El homenaje al Rey Lagarto
Como si no bastaran los antecedentes, en 1994 formó parte de la peor organización que se recuerde en la historia del rock moreliano: “Homenaje al Rey Lagarto, Woodstock 94”, festival celebrado en el estadio Venustiano Carranza, con músicos en franca decadencia. A excepción de Eric Burdon y Edgar Winter, lo demás era puro relleno. La poca asistencia del público no solo era culpa del mediocre cartel, se debía al costo excesivo del boleto, a una mala campaña publicitaria, a la incredulidad de la gente, a boletaje falso y a demasiadas manos en la organización, que incluía a personajes turbios de la política. Como consecuencia, los patrocinadores demandaron, meses después nos embargaron la sala, el comedor y las recámaras.
El concierto tuvo repercusiones en el ánimo de mi padre. A partir de entonces se alejó de organizar conciertos. Fue un padre cariñoso y atento. Por esas fechas intentó llevar una vida normal, ser un padre de familia.
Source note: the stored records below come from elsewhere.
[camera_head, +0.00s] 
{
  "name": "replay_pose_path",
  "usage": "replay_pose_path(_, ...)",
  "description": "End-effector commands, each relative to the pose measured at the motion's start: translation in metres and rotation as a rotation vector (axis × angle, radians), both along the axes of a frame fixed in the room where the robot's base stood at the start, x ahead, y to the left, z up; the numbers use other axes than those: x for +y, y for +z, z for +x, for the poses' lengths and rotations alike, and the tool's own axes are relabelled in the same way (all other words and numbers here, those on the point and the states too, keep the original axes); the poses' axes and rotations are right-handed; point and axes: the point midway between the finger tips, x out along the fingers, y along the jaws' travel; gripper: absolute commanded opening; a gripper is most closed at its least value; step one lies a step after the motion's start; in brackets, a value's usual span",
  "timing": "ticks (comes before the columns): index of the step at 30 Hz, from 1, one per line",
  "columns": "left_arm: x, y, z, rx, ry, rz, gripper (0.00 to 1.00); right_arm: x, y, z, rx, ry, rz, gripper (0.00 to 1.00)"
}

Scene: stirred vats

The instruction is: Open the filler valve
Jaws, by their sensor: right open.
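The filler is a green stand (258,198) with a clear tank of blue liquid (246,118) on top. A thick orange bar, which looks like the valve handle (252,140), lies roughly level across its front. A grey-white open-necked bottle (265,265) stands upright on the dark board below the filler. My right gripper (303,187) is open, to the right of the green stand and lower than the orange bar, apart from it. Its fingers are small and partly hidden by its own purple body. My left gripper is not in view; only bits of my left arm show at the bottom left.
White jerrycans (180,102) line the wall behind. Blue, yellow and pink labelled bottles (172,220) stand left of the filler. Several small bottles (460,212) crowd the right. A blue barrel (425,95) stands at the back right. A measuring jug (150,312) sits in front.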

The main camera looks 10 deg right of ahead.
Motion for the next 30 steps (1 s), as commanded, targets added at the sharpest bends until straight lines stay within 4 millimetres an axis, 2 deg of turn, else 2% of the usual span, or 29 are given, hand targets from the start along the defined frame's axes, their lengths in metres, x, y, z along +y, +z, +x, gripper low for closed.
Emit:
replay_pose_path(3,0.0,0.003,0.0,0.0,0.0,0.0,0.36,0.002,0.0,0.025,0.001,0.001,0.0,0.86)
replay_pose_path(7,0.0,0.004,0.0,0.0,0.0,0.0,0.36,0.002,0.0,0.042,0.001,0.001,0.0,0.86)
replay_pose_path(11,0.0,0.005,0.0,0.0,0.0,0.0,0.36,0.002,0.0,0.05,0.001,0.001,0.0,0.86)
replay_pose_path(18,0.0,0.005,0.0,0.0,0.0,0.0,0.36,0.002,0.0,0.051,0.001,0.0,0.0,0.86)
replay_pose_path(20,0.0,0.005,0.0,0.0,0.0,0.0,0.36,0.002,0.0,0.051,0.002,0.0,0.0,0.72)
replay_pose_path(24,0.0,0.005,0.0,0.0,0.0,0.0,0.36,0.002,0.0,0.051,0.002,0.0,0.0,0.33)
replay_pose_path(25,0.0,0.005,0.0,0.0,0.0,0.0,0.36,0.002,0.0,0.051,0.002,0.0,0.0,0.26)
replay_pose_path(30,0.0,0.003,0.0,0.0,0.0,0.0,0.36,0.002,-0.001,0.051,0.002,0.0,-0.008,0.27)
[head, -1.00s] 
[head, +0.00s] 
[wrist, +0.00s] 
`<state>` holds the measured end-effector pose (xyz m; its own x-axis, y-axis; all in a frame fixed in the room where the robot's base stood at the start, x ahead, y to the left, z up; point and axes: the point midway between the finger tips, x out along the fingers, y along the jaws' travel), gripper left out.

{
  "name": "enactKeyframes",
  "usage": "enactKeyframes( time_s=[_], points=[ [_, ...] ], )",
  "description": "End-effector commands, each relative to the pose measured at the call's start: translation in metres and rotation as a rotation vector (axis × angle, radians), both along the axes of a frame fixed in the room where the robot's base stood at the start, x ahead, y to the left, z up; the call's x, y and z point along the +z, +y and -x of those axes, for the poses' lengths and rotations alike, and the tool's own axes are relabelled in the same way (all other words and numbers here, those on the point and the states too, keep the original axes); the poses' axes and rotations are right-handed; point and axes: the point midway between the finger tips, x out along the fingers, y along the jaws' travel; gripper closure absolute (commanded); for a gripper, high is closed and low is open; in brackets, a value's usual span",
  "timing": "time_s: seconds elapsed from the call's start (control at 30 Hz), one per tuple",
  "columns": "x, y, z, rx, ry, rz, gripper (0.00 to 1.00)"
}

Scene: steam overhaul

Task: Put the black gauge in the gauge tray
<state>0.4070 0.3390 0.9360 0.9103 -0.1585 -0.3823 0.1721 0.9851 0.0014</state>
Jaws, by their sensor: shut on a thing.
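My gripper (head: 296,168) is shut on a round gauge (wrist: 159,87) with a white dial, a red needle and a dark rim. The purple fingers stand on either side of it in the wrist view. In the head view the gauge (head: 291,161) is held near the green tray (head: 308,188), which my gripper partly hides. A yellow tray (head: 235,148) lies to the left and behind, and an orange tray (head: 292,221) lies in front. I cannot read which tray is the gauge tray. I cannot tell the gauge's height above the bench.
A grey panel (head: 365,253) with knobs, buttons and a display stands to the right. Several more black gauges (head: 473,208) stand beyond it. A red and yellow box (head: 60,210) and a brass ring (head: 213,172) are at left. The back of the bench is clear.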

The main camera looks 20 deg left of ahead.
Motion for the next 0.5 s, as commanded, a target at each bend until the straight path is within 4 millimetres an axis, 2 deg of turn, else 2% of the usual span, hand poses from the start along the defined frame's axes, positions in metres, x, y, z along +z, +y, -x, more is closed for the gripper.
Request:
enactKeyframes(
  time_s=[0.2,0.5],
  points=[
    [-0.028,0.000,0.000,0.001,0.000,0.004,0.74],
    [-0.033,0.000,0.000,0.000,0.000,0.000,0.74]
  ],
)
Siguió escribiendo artículos y crónicas sobre música, a su vez, producía y conducía puntualmente el programa de radio Los Clásicos del Rock. Hasta el año dos mil. Una mañana de ese año, acosado por una esposa, tres hijos y muchas deudas, dijo que iba por cigarros. Sabíamos que no fumaba.
No regresó.
El legado
Como herencia familiar dejó algunas deudas, camisas, pantalones de mezclilla de la talla 30, dos chamarras de piel, un saco de pana y unos tenis converse negros. Unos elegantes mocasines, un chingo de botones, parches de infinidad de bandas, paliacates de todos los colores posibles, botas que habían sido adquiridas seguro en algún circo. Casi mil acetatos, muchísimos casetes, boletos de conciertos, un viejo tocadiscos, libros, revistas y un sinfín de recortes de periódicos amarillos. Ante la ausencia -y sin importar se me acusara de nepotismo-, yo me agandallé el programa de radio.
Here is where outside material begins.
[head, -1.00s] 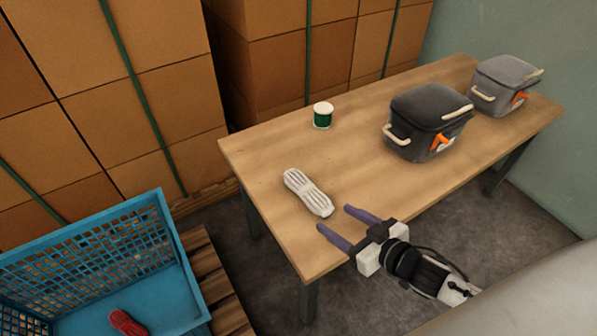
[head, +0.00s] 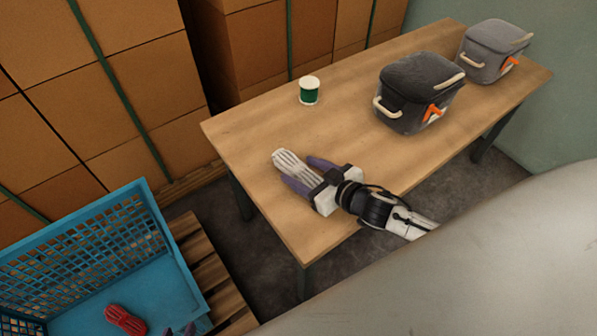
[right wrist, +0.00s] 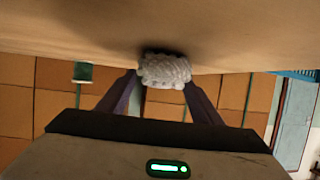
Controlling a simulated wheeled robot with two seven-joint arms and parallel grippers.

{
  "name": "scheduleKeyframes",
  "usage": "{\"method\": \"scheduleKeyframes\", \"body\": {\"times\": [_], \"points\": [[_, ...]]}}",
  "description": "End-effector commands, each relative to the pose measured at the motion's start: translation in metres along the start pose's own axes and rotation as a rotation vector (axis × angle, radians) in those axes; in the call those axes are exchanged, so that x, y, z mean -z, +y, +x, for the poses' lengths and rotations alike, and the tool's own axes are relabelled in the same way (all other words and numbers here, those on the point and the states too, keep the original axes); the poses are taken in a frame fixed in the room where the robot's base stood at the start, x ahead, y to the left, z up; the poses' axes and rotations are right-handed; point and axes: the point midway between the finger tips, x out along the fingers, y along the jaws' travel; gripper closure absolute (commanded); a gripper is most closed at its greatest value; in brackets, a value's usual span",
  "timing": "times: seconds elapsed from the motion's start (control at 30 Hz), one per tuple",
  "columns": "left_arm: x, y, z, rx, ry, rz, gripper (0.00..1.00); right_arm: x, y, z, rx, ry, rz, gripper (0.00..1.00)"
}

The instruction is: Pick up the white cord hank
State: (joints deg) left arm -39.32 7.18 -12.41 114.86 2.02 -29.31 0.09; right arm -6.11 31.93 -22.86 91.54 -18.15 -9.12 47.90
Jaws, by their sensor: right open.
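The white cord hank (head: 287,160) lies near the left end of the wooden table (head: 345,140). My right gripper (head: 297,174) is open, with its purple fingers on either side of the hank's near part. In the right wrist view the hank (right wrist: 165,70) sits between the two fingertips; I cannot tell whether they touch it.
A green spool with a white top (head: 309,91) stands behind the hank. A dark lidded bin (head: 418,92) and a grey one (head: 494,52) stand further right. The blue crate (head: 165,235) at lower left holds a red hank (head: 125,320). Cardboard boxes (head: 150,75) stand behind.

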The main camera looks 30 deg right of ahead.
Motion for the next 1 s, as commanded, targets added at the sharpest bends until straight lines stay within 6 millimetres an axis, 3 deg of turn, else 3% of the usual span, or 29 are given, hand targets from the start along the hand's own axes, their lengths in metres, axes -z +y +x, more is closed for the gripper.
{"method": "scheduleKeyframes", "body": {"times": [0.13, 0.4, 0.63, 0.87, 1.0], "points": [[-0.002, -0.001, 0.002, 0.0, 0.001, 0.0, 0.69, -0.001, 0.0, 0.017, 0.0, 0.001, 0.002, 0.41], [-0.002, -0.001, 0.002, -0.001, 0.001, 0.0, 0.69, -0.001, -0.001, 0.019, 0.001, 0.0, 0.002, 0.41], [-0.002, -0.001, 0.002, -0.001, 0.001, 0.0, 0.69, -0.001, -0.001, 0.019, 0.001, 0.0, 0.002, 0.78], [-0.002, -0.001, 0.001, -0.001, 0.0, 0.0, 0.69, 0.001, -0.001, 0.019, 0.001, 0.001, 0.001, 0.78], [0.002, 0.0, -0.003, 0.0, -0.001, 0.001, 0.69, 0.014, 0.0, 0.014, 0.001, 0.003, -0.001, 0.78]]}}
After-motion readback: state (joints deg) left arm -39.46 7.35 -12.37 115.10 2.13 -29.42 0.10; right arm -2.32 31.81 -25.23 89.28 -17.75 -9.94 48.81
La breve, gris y voluble historia del rock moreliano –si es que la hubiera-, de la radio, de la televisión, de la prensa escrita, de la organización de conciertos y festivales (a pesar de todos los desaciertos), de la promoción, representación y en general, de su difusión, se deben en gran medida a un señor que apostó todo por el rock and roll.
Y perdió.
Hoy cumplió 60 años.
PD: Cuentan que hace poco lo vieron en Austin, la capital de la música en vivo. Cuentan que de vez en cuando sigue organizando conciertos.